• Nearly 3,000 banks face dangerous exposure as loans mature
America's fragile high street banks are bracing themselves for a fresh financial crunch as a wave of commercial property mortgages go sour on offices, shops and factories, causing losses of up to $300bn (£192bn) hitting nearly 3,000 small- and medium-sized financial institutions.
A congressional oversight panel charged with scrutinising the Obama administration's bailout efforts has warned that $1.4tn of loans covering commercial premises will reach maturity between 2011 and 2014. After a plunge in property prices, nearly half of these loans are underwater, with borrowers owing more than their underlying property is worth.
An analysis by the panel found that 2,988 of America's 8,100 banks have potentially dangerous exposure to commercial property loans. The impact could damage hopes of a US economic recovery and could cause a further squeeze in the availability of credit to consumers and businesses.
"Are we arguing that this is a serious problem that we need to get in front of?

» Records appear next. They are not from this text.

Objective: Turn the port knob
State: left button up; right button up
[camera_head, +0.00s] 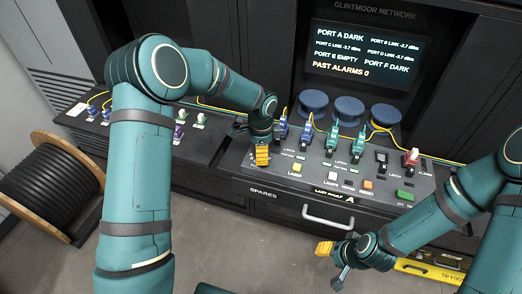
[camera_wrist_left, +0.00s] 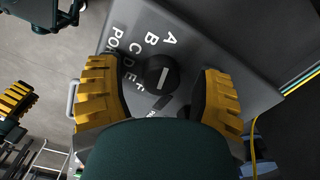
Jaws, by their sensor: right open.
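The port knob (camera_wrist_left: 153,68) is a round black knob with a white pointer line, on a dark panel lettered PORT and A to F. In the left wrist view it lies between the two yellow ribbed fingers of my left gripper (camera_wrist_left: 160,98). The fingers are wide apart, with a visible gap on both sides of the knob. I cannot tell which letter the pointer marks. In the head view my left gripper (camera_head: 262,153) is over the left end of the console and hides the knob. My right gripper (camera_head: 337,262) is open and empty, in front of the drawer.
The console (camera_head: 310,180) carries blue, green and red plugs, buttons and yellow cables. A screen (camera_head: 366,52) behind it lists port states, with A and F dark and E empty. A cable reel (camera_head: 52,183) stands at the left. A drawer handle (camera_head: 327,217) sticks out in front.

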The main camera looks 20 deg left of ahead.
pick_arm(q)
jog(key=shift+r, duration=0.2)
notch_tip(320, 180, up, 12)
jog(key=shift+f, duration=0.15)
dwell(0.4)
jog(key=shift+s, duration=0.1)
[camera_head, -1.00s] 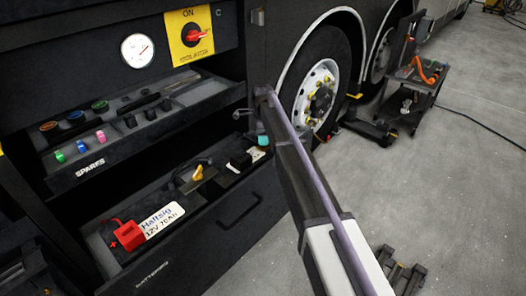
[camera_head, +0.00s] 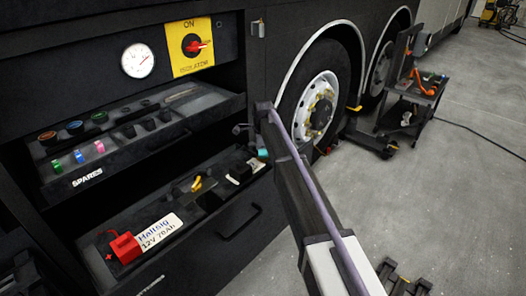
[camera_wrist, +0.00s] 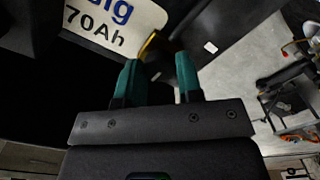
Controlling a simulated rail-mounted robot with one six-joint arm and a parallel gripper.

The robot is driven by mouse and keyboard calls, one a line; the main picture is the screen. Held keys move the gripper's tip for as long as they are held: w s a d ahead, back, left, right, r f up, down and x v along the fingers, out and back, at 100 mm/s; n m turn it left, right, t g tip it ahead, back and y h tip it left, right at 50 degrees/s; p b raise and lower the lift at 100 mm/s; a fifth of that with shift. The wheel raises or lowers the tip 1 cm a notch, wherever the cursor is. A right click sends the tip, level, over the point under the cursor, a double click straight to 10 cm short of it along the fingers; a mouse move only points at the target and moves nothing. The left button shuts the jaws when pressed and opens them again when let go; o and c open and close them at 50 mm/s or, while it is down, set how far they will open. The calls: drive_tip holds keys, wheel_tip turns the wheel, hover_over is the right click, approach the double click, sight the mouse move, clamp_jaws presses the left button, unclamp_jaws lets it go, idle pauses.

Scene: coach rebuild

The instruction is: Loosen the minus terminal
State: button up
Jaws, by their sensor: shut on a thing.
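The battery is in the open lower drawer (camera_head: 145,279), with its label (camera_head: 159,230) reading 12V 70Ah. A red cover with a plus sign (camera_head: 125,247) sits at its left end. A yellow piece (camera_head: 197,184) stands beyond the label among dark parts. I cannot make out the minus terminal clearly. In the wrist view the end of the label (camera_wrist: 112,20) shows at the upper left. In the head view my arm hides most of the gripper.
The upper spares drawer (camera_head: 125,160) is open above the battery and holds coloured parts. A red isolator switch (camera_head: 195,45) and a gauge (camera_head: 137,60) are above it. A wheel (camera_head: 318,103) stands behind my arm. A tool cart (camera_head: 415,95) stands at the right. The grey floor between is mostly clear.

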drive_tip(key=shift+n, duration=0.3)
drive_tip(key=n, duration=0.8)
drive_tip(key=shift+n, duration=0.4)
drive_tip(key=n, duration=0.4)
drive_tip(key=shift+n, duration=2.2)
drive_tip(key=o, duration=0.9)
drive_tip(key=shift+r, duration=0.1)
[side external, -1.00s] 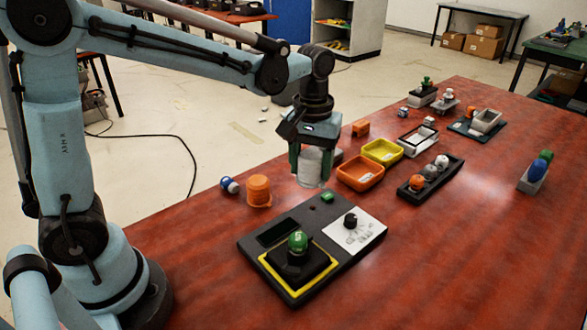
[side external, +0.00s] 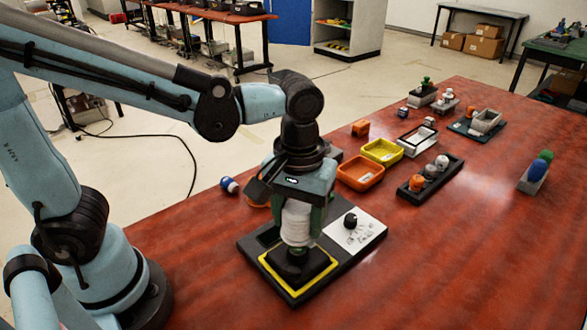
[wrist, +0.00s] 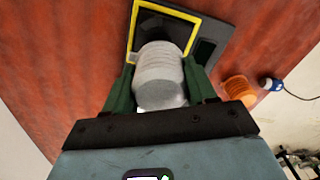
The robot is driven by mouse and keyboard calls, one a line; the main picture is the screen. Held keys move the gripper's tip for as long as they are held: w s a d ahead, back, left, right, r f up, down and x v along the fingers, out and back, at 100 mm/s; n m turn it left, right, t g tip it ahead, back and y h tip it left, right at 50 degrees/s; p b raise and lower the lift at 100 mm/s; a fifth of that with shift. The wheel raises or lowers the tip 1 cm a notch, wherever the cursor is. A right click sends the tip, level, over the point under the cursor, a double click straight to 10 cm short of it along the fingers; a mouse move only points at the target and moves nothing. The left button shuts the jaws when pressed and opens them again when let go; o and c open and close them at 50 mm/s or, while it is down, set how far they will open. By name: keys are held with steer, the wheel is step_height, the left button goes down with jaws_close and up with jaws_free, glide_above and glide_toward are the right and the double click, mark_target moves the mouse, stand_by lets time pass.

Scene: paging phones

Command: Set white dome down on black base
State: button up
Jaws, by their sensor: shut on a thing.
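The white dome (side external: 297,222), a ribbed round cap, is between the green fingers of my gripper (side external: 299,228), which is shut on it. In the side view the dome is upright over the black base (side external: 292,268) inside the yellow square frame on the dark console. I cannot tell whether the dome touches the base. In the wrist view the dome (wrist: 160,75) fills the space between the fingers and covers part of the black base (wrist: 168,28).
The console's white panel with a black knob (side external: 350,221) lies right of the gripper. An orange cup (wrist: 239,90) and a blue-white ball (side external: 229,185) are beyond the console. Orange (side external: 360,173) and yellow (side external: 382,151) trays stand farther back. The table's right front is clear.

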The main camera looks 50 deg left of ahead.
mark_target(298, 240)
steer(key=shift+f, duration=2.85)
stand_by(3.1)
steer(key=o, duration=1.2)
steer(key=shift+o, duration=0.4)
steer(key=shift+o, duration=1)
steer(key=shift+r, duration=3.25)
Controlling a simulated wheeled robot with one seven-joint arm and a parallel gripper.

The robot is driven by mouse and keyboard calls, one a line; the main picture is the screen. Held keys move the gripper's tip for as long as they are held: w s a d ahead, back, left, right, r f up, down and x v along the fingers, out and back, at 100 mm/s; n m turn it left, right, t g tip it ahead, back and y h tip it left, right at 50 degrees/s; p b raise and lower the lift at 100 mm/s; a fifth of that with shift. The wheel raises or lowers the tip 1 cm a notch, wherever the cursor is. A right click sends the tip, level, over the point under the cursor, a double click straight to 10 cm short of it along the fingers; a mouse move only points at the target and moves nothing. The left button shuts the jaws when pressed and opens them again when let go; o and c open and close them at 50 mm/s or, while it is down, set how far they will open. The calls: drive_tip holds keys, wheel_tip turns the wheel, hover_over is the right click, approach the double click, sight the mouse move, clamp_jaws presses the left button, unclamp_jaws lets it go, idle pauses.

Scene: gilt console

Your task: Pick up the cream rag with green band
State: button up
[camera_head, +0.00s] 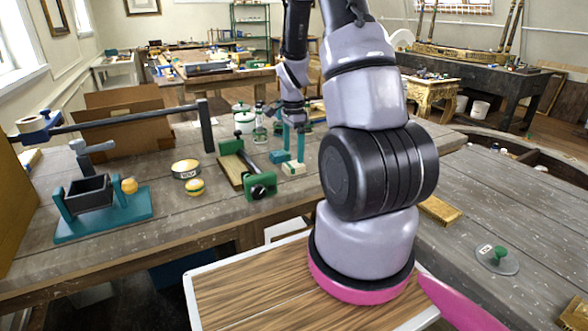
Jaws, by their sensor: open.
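My gripper (293,152) points down over the far part of the left workbench, with its two teal fingers apart. A small cream piece with green on it (293,169) lies on the bench just below the fingertips. It looks like the cream rag with green band, but it is too small to be sure. Nothing shows clearly between the fingers. I cannot tell whether the fingertips touch the cream piece.
A teal block (279,156) lies just left of the cream piece. A green clamp (260,186) on a wooden board, yellow-topped tins (186,169) and a teal-based stand (103,215) are further left. White and green pots (244,120) stand behind. The wooden bench (225,212) has bare room in front.

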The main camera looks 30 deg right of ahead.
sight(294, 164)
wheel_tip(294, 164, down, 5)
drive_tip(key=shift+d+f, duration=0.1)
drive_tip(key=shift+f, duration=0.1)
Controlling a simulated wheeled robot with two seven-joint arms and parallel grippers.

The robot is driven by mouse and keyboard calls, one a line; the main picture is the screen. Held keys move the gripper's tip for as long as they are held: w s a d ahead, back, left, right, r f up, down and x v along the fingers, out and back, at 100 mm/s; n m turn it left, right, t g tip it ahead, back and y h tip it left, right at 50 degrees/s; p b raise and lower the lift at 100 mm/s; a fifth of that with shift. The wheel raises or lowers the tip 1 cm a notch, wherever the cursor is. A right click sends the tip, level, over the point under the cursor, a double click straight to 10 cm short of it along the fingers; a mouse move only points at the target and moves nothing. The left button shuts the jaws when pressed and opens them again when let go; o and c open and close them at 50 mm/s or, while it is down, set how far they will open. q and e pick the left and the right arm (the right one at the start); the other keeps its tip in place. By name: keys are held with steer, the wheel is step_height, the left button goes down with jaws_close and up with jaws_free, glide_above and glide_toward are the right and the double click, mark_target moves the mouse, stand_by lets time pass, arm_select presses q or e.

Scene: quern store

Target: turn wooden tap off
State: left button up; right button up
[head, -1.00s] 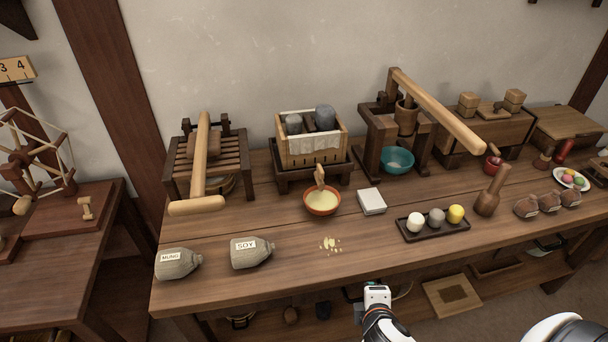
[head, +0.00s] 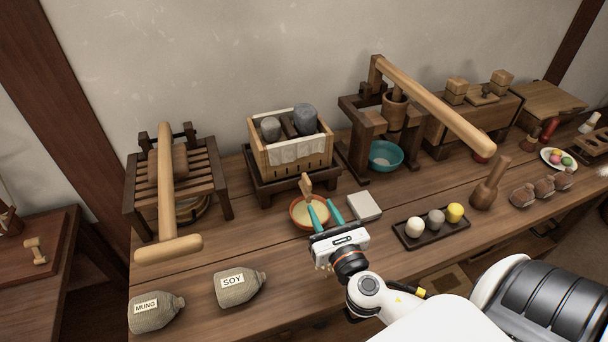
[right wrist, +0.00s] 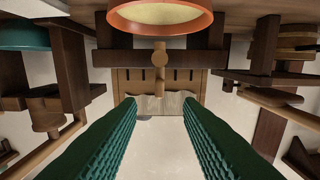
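The wooden tap (head: 306,184) stands out at the front of a light wooden box (head: 294,160), above an orange bowl (head: 297,223) of pale yellow contents. In the right wrist view, which is upside down, the tap's round end and stem (right wrist: 160,60) show between the box and the bowl (right wrist: 160,14). My right gripper (head: 320,204) is open, its two green fingers apart and empty. It is at the bowl's front right side, pointing toward the tap, and does not visibly touch it. Whether liquid runs from the tap is not visible. My left gripper is out of view.
A white block (head: 364,206) lies right of the gripper. A dark tray (head: 432,236) with three balls is further right. Sacks marked MUNG (head: 157,313) and SOY (head: 240,288) lie at the front left. A lever press (head: 440,110) with a teal bowl (head: 385,155) stands behind right.

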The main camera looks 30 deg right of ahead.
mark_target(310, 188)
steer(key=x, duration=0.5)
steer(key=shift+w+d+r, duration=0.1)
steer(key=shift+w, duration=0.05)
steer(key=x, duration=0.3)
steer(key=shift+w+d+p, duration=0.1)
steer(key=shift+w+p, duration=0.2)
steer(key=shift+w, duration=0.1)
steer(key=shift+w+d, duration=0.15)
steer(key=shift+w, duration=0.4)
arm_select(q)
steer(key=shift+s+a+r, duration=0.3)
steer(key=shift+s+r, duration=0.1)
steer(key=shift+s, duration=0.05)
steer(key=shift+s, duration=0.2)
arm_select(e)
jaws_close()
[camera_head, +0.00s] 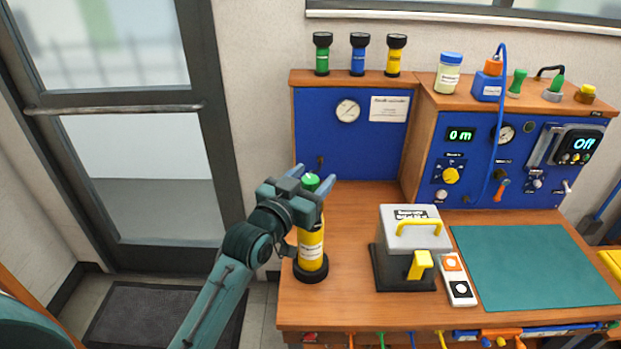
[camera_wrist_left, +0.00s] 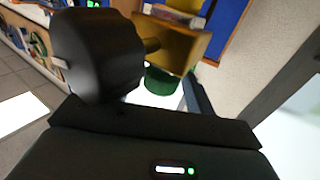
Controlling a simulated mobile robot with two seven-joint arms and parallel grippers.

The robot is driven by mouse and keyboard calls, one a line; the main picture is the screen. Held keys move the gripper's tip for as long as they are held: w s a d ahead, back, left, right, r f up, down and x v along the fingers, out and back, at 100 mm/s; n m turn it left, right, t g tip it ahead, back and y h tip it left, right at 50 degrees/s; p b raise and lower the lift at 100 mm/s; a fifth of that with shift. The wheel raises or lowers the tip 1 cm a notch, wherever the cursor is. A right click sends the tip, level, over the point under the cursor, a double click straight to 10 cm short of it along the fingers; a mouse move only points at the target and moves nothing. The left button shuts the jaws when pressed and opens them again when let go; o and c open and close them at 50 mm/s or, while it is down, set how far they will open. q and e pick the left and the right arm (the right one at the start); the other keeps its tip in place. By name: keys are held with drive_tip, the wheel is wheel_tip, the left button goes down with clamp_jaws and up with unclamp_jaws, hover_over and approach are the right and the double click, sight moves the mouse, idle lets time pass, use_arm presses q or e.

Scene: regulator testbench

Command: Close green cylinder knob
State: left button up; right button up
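The yellow cylinder (camera_head: 311,248) stands upright on a black base at the left front of the wooden bench. Its green knob (camera_head: 311,181) is on top. My left gripper (camera_head: 314,180) is at the height of the knob, with its fingers apart and the knob between them. I cannot tell whether a finger touches it. In the left wrist view the green knob (camera_wrist_left: 163,81) shows beside a finger (camera_wrist_left: 195,98), and a large dark round shape covers the left of that view. My right gripper is not in view.
A grey box with yellow handles (camera_head: 408,256) stands right of the cylinder, with a white-orange switch block (camera_head: 455,278) beside it. A teal mat (camera_head: 535,265) covers the bench right. A blue gauge panel (camera_head: 350,150) rises behind. The bench's left edge is close to the cylinder.

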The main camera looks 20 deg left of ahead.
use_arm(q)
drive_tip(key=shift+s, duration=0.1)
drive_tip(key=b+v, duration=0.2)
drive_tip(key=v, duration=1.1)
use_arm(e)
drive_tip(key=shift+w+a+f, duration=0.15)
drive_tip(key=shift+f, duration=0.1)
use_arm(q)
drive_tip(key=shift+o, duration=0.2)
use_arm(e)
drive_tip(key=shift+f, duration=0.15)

The answer is yes," said Elizabeth Warren, chairman of the oversight panel. "It's like throwing a handful of sand into the economic recovery."
She said that if banks see that their commercial property liabilities are mounting, they will hold back on lending elsewhere: "They'll tend to husband their money so that it's not available for small business loans."
Although Wall Street banks have made a swift recovery as shares and bond markets look ahead to a long-term economic recovery, prospects remain cloudy for small-town institutions in the US heartland, hit by ongoing credit card defaults and unemployment among customers. Last year, 140 US banks failed and had to be rescued by federal regulators. Already this year, 16 have been seized by the authorities, a rate that points to a similarly high total in 2010.
Defaults on residential mortgages played a key role in sparking the original global financial crisis as hundreds of thousands of US homes went into foreclosure and Wall Street panicked over the diminishing value of complex mortgage-backed securities. Commercial property loans have taken longer to go sour but are emerging as a slow-burning problem.
Many of the problematic commercial mortgages were written at the peak of the property boom. Since then, the economic downturn has caused small businesses to fail, with shops and offices falling vacant. A rising unemployment rate reflects less need for space by companies.
"You have declining values, rising vacancy rates and a decline in renewals on leases," said Bert Ely, an independent US banking analyst. "In some markets, new commercial real estate is still coming on line as construction projects finish up."
He said the issue was particularly acute for regional banks that specialise in lending to local businesses: "Relatively speaking, it's a bigger problem for smaller banks than larger ones. The larger banks tend to be a little bit more diversified in their loans."
Aware of the problems facing smaller financial institutions, President Barack Obama last week announced a plan to use $30bn of the remaining funds in the Treasury's $700bn-bailout fund to provide cheap credit for banks funding small businesses. The money would be available to banks with assets of up to $10bn.
Critics have expressed concern about the principle behind using government funds to prop up weak banks. But the former treasury secretary Henry Paulson, who was the architect of the Treasury's bailout programme in 2008, insisted this week that the so-called Troubled Asset Relief Program would eventually turn an overall profit for US taxpayers: "We will get every penny we put into the banks back."